Syriac is an Aramaic language closely related to Hebrew and Arabic. It is the liturgical language of several Middle Eastern churches, such as the Maronite Church or the Assyrian Church of the East, and is often referred to as ‘Assyrian’ (not to be confounded with the Akkadian dialect written in cuneiform). As a vibrant language spoken throughout the Middle East, Syriac was used early on for New Testament translations. Several translation traditions exist, such as the Harclensis and the Philoxenian, but the most influential and well-known is the Peshitta. This is the version most often encountered in the Syriac column of bilinguals, although there are also bilinguals with the Harclensis version.
An particularly interesting feature of some Syriac-Arabic manuscripts is that the Arabic is written in Karshuni, that is, Arabic written in Syriac script, a practice adopted in Christian communities in the Middle East. As you can imagine, this makes it rather difficult for cataloguers to recognize the bilingual nature of such manuscripts, as at first sight they appear to be entirely in Syriac. It is very possible that many more Syriac-Arabic bilinguals remain unidentified in collections around the world, waiting to be found.
A fine example of a Syriac-Arabic bilingual is MS syr. 42, kept in the Bibliothèque nationale de France (BnF) in Paris. Whereas in other Syriac-Arabic bilinguals both columns occupy roughly the same amount of space (as in MS Vat. syr. 23, for instance), here the Syriac column is written in larger characters than the Arabic, suggesting its pre-eminence. This bilingual contains the four Gospels, as well as notes specifying when particular passages are to be read in the liturgy. Such features are shared with lectionaries, manuscripts that arrange selected biblical passages in liturgical order. Another noteworthy aspect is the use of red ink and large hollow letters used to highlight not only the incipit “The Gospel of Mark the Evangelist” (ܐܘܢܓܠܝܘܢ ܕܡܪܩܣ ܡܣܒܪܢܐ), but also the nomina sacra “Jesus” (ܝܫܘܥ), “Messiah” (ܡܫܝܚܐ), and “God” (ܐܠܗܐ). The Arabic mimics this colour scheme only for the incipit, not for the nomina sacra.

Syriac-Sogdian
“However, Christianity was also spread eastwards by missionaries who used Syriac. “
As I mentioned in a previous blog post on the Tocharians, the site of Turfan in the Chinese province of Xinjiang has yielded a wealth of manuscript fragments in multiple languages. Many of these were written in Sogdian, an Iranian language related to Persian that functioned as a lingua franca along the Silk Road. The main religion of that region was Manichaeism, first propagated by the Persian prophet Mani. However, Christianity was also spread eastwards by missionaries who used Syriac. They reached as far as China to spread their version of Christianity, as attested by another bilingual document: a Syriac-Chinese inscription on stone, the so-called Xi’an stele.

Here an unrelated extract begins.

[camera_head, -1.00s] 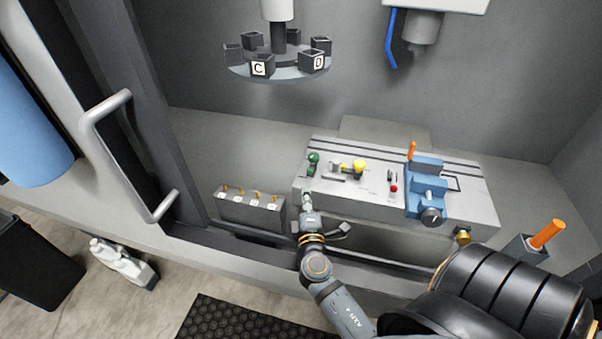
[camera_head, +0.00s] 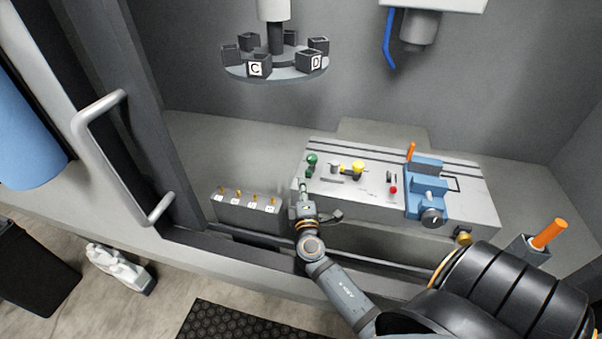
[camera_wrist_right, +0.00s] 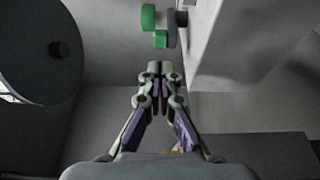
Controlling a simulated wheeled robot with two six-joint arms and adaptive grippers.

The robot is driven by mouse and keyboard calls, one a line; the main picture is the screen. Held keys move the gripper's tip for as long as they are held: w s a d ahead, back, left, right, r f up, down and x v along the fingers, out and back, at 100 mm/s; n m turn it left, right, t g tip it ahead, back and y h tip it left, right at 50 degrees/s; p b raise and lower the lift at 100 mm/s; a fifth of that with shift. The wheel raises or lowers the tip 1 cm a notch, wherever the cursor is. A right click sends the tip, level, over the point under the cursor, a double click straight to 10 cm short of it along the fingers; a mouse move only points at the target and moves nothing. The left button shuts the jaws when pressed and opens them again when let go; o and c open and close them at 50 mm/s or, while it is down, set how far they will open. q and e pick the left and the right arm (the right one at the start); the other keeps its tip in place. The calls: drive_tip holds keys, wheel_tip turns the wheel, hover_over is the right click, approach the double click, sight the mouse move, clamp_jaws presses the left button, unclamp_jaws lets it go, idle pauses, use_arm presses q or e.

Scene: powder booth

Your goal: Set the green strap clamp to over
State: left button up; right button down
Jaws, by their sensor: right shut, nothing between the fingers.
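The green strap clamp (camera_head: 311,165) is at the left end of the grey machine table, with two green knobs one above the other. In the right wrist view the green clamp (camera_wrist_right: 150,18) shows at the top, ahead of the fingertips. My right gripper (camera_head: 303,186) is shut and empty, just in front of and slightly left of the clamp, at the table's left front corner. In the right wrist view the fingertips (camera_wrist_right: 160,68) are together, apart from the green parts. My left gripper is not in view.
The grey table (camera_head: 350,203) also bears a yellow-knobbed clamp (camera_head: 357,169), a red knob (camera_head: 393,190) and a blue vise (camera_head: 427,190). A box with several small toggles (camera_head: 247,210) stands to the left. A round carousel (camera_head: 275,68) hangs above.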

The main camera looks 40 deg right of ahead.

Fragments of the New Testament in Syriac-Sogdian bilingual form also survive. In these, Syriac occupies the place of honour on the left, while the Sogdian text appears on the right, written in a variant of the Syriac script.

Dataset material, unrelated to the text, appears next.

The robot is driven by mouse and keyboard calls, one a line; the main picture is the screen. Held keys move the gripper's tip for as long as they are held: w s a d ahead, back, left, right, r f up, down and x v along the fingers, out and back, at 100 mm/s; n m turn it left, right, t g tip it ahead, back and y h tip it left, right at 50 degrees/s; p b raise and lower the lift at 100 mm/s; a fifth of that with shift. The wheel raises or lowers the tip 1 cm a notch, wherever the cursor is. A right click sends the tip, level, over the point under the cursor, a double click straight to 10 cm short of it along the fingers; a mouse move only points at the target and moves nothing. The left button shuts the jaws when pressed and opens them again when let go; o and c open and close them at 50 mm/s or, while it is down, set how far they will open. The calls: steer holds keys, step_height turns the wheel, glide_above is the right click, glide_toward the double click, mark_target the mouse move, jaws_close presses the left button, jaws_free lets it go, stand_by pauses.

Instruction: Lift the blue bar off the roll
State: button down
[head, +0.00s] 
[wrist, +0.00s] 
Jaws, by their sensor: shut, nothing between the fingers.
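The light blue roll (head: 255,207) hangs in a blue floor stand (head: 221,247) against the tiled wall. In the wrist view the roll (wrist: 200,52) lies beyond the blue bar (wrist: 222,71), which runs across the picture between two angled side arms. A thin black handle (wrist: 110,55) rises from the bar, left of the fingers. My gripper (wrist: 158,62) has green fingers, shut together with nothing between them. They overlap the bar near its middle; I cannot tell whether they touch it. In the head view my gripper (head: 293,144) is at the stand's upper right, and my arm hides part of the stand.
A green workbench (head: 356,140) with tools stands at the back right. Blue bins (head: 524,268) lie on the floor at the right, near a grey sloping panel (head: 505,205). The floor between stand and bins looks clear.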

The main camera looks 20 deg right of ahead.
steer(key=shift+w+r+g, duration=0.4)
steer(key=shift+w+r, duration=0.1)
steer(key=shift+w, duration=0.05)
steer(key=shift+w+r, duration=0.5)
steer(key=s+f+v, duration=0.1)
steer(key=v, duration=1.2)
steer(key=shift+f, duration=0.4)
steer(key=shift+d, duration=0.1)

A Multilingual Manuscript of the Book of Psalms
The final manuscript I want to present is not a New Testament bilingual but a Psalter containing the text of Psalms in no fewer than five different oriental languages (Armenian, Arabic, Coptic, Syriac, and Ethiopic). The layout of this manuscript vividly demonstrates how much space each language requires: the Coptic and Armenian columns take up far more room than the others, since their alphabets include both consonants and vowels, whereas languages like Arabic and Syriac use an abjad, which omits most vowels. One can also observe that two different hands contributed to this manuscript; the Ethiopic hand in the final pages is noticeably less skilled than the one at the beginning.

Maxime Maleux
Literature
- Blau, Joshua. 2002. A handbook of early Middle Arabic. Jsai.
- Dickens, Mark. 2009. ‘Multilingual Christian Manuscripts from Turfan.’ Journal of the Canadian Society for Syriac Studies 9 (1): 22–42.

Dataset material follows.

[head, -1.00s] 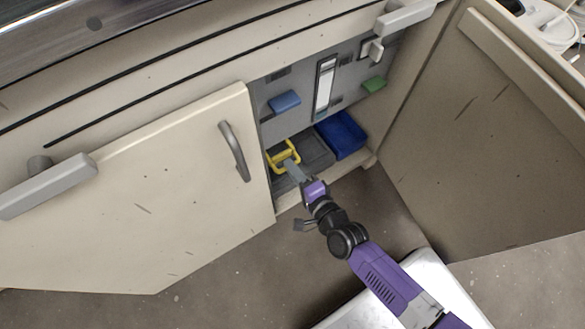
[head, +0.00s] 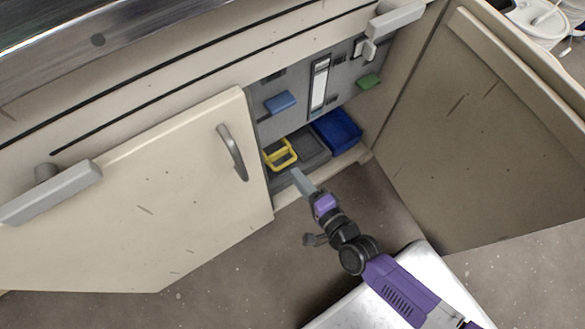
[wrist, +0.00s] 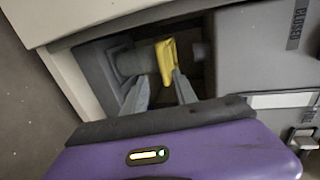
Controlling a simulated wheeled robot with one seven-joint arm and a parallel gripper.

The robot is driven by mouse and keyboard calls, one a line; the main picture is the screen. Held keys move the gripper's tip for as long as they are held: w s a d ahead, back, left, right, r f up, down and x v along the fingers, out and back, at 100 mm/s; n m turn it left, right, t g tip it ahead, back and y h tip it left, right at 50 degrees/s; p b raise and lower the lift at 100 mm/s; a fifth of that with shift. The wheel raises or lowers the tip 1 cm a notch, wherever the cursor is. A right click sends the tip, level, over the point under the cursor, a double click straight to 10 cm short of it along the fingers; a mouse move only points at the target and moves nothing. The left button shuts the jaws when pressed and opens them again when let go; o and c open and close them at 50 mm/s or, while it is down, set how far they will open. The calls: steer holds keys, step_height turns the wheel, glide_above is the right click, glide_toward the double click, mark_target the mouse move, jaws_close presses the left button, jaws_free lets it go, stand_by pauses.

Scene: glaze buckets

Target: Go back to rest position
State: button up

- Griffith, Sidney H. 2013. The Bible in Arabic: The Scriptures of the “People of the Book” in the language of Islam. Princeton/Oxford: Princeton University Press.
- Kessel, Grigory (forthcoming), “Syriac-Arabic Bilingual Manuscripts in Parallel Columns: A Preliminary Inventory.” In Language Multiplicity in Byzantium and Beyond, edited by C. Rapp et al. Göttingen: Vandenhoeck & Ruprecht.
- Metzger, Bruce M. 1977. The Early Versions of the New Testament: Their Origin, Transmission and Limitations. Oxford: Clarendon Press.
- Metzger, Bruce M. 1984. ‘Bilingualism and Polylingualism in Antiquity: With a Check-List of New Testament MSS Written in More than One Language.’ In The New Testament Age: Essays in Honor of Bo Reicke, edited by William C. Weinrich, 327–34. Macon: Mercer University Press.
- Proverbio, Delio Vania. 2000. ‘Per la storia del manoscritto copt. 9 della Biblioteca Apostolica Vaticana’ in Rara volumina: rivista di studi sull’editoria di pregio e il libro illustrato 1/2: 19–30.
- Proverbio, Delio Vania. 2012. ‘Per una storia del fondo dei Vaticani Copti’. In Coptic treasures from the Vatican Library: a selection of Coptic, Copto-Arabic and Ethiopic manuscripts, edited by Paola Buzi and Delio Vania Proverbio, 11–19. Vatican City: Biblioteca Apostolica Vaticana.